Playing and Traveling in Thought Together
Batar raysha gufah azel / The body follows after the head (thought precedes action)
Talmud Bavli Mesechet Eruvin 41a
Hamakshavah nikrate almah d’cherut / Thinking is called “the world of freedom”
Rabbi Dov Ber, “The Magid of Mezeritch”
And you can fly
High as a kite if you want to
Faster than light if you want to
Speeding through the universe
Thinking is the best way to travel
“The Best Way to Travel,” by Mike Pinder, from the Moody Blues album
In Search of the Lost Chord
So keep on playin’ those mind games together
Faith in the future, outta the now
You just can’t beat on those mind guerillas
Absolute elsewhere in the stones of your mind
Yeah, we’re playin’ those mind games forever
Projectin’ our images in space and in time
“Mind Games,” by John Lennon, from the John Lennon album Mind Games
The M’kubbalim, or Kabbalists, the great mystical teachers of Judaism, when speaking of the Torah’s story of slavery in Egypt and the subsequent liberation from that lowly condition couch it in terms of a contrast in two diametrically opposed states of mind the Israelites experienced. Mitzriyim, the Hebrew term for Egypt, is explained to derive from the term maytzarim / boundaries or restrictions. Therefore, the true shibud Mitzriyim / slavery in Egypt was actually that the Israelites were restricted in their thinking. They remained chained to a state of mind called mochin d’katnut, or constricted consciousness. Their slavery was not only physical but intellectual and spiritual their minds were locked up and enslaved. Upon liberation, they threw off those restricting shackles on thought and ascended to the exalted state of mochin d’gadlut, or expanded consciousness, which enabled them to then subsequently experience the incredible revelation of the Torah.
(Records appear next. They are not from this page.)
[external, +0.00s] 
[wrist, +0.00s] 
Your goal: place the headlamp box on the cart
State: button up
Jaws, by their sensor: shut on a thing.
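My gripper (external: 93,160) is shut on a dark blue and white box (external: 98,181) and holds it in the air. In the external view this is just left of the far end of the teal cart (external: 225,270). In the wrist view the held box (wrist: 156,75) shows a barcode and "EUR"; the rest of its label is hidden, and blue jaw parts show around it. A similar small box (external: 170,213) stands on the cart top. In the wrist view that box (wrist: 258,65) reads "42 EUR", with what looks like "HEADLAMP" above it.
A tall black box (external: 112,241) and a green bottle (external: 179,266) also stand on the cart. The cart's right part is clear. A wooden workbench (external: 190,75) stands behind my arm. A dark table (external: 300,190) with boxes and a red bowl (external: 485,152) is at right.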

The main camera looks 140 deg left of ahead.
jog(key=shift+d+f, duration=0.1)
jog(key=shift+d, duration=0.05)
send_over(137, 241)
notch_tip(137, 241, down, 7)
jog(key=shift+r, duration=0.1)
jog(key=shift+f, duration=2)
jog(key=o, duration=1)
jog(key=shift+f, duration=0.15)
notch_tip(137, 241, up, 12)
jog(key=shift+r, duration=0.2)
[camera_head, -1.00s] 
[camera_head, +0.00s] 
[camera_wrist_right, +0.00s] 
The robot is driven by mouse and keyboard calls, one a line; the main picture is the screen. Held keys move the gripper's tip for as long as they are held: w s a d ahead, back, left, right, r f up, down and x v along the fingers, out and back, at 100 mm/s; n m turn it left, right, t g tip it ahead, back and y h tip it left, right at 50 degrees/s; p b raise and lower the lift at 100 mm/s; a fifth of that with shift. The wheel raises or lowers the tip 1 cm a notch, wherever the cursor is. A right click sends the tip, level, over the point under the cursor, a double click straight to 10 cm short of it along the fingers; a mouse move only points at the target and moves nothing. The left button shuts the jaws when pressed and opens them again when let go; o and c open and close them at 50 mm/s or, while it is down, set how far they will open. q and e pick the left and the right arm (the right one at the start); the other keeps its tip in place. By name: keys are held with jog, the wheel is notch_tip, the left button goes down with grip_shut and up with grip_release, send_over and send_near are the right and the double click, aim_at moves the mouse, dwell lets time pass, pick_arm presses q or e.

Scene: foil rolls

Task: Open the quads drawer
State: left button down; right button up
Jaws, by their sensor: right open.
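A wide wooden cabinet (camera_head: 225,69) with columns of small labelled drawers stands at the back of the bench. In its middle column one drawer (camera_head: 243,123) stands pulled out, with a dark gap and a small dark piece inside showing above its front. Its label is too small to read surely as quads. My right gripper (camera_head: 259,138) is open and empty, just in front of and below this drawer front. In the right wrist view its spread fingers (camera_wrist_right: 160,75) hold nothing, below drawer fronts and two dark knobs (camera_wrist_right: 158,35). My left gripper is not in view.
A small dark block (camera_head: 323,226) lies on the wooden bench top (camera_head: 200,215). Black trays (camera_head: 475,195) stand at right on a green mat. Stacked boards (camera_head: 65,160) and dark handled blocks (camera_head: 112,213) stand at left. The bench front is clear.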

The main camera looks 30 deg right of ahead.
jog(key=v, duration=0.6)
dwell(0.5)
Understanding the above, I find it ironic that so many rabbinical “authorities” each year declare and demand a stricter and more robotic conformance to a constantly expanding and strangling set of “rules,” both in how one conducts and participates in the Seder (which commemorates and celebrates liberation from slavery) and also in how one observes the holiday. When Pesach is presented and experienced as excruciating and painful, it is no wonder that each year more people are alienated from participating in an event that actually offers a richness of potential for so much personal enjoyment and meaning.
Fortunately our congregational family isn’t afflicted with such a mochin d’katnut / constricted consciousness. Our Sederim were fun-filled, joyous, and meaningful. Puppets, music, Shlomo stories, improvisational drama, and a bit of history, which inspired lively, interactive discussion, mixed together playfully and open mindedly made for a Seder experience that was as delicious as the food that was enjoyed (and thanks to my rebbetzin, Rivka, for organizing and making sure the tasty Seder food was there for us to enjoy). When we liberate our minds and cast off what are sometimes self-imposed shackles, we can experience a Judaism that not only entertains and is fun but inspires and lets our minds play together creatively to generate further pleasurable opportunities and powers our hearts to pour out a positive loving energy that is truly healing and contributes to making a better, loving, and more peaceful world.
So let us be the “free men and women” that is the goal of the recitation of the Haggadah, and our mochin d’gadlut liberated minds will travel unfettered far and wide playing creative mind games together that will continue to beautify our experience of Judaism throughout the year.